Já lá vão mais de dez semanas sobre o início da crise social e política que atingiu Hong Kong, uma crise que, pelo menos aparentemente, ainda está longe de ter chegado ao fim. Trata-se de uma crise que começou com a aprovação da chamada lei de extradição, uma lei que, à partida, permitiria às autoridades de Pequim controlar o sistema judicial que, vigora em Hong Kong, mesmo depois da entrega, em 1997, daquela antiga colónia britânica à soberania da República Popular da China. Esta concessão das autoridades chinesas, aquando das conversações que levaram à transferência da soberania de Hong Kong foi certamente um dos motivos que justificaram a célebre expressão “um país, dos sistemas” que, logo de seguida, também se aplicaria a Macau.
Com o regresso destes antigos territórios à sua soberania, Pequim alcançava pacificamente uma vitória política que até lhe permitia alguma transigência nas negociações de outros problemas, como por exemplo os que diziam respeito ao sistema judicial. Além do mais, essa política de aparente compreensão contentaria uma parte significativa dos seis milhões de habitantes de Hong Kong, habituados como estavam a um sistema que não tinha nada a ver com a filosofia política da República Popular da China. Entre esses problemas estava o que foi despoletado por uma nova lei que mexia com a administração da Justiça. Não obstante a autonomia de que Hong Kong continuou a usufruir nesta matéria, a nova lei acabou por ser aprovada pelo governo da região administrativa e obrigava à transferência dos casos de Justiça para o âmbito do governo central. Teve início então um movimento de rejeição popular que conseguiu juntar em protesto multidões que, durante vários dias e ainda agora, encheram ruas e praças da mais rica e famosa cidade da Ásia.

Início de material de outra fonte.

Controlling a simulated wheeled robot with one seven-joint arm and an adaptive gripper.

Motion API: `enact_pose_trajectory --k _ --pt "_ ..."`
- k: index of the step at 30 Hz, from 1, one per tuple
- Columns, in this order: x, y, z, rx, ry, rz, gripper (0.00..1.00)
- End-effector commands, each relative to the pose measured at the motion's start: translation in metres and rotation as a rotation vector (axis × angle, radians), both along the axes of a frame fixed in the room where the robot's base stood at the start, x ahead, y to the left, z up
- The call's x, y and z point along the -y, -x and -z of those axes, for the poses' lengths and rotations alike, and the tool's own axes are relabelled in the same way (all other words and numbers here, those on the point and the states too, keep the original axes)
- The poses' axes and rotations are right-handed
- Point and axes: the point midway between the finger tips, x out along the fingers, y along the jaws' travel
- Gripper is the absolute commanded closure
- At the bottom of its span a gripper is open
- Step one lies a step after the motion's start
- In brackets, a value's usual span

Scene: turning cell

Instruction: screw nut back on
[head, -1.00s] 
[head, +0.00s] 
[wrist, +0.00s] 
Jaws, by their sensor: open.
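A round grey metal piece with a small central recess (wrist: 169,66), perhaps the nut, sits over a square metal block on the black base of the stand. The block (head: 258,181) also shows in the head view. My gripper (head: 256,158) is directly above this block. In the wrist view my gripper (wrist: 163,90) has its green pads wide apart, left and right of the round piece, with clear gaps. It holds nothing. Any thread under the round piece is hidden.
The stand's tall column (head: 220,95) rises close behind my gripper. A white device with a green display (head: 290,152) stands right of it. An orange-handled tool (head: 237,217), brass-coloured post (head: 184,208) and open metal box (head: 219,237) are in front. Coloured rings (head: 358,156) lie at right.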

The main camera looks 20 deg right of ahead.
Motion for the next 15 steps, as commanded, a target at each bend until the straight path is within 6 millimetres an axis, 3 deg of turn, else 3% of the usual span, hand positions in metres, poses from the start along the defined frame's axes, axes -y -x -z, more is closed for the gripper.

A política chinesa é historicamente conhecida pelo culto da paciência, característica que tudo indicava seria aplicada na gestão desta crise. Só que os cidadãos de Hong Kong também demonstraram uma capacidade reivindicativa pelo menos igual e não deram sinais de desistir dos seus protestos contra a aplicação de uma nova lei que lhes retirava o direito à política judicial que vinha do tempo da administração britânica. E deram provas de tamanho apego a essa lei que a governadora da cidade acabou por desistir da sua aplicação.
Foi uma derrota política contra a qual as autoridades de Pequim se tinham acautelado, já que a nova lei acabou por ser aprovada pelo governo daquela região administrativa especial. Apesar desta cautela, as autoridades de Pequim sofreram uma inegável derrota política.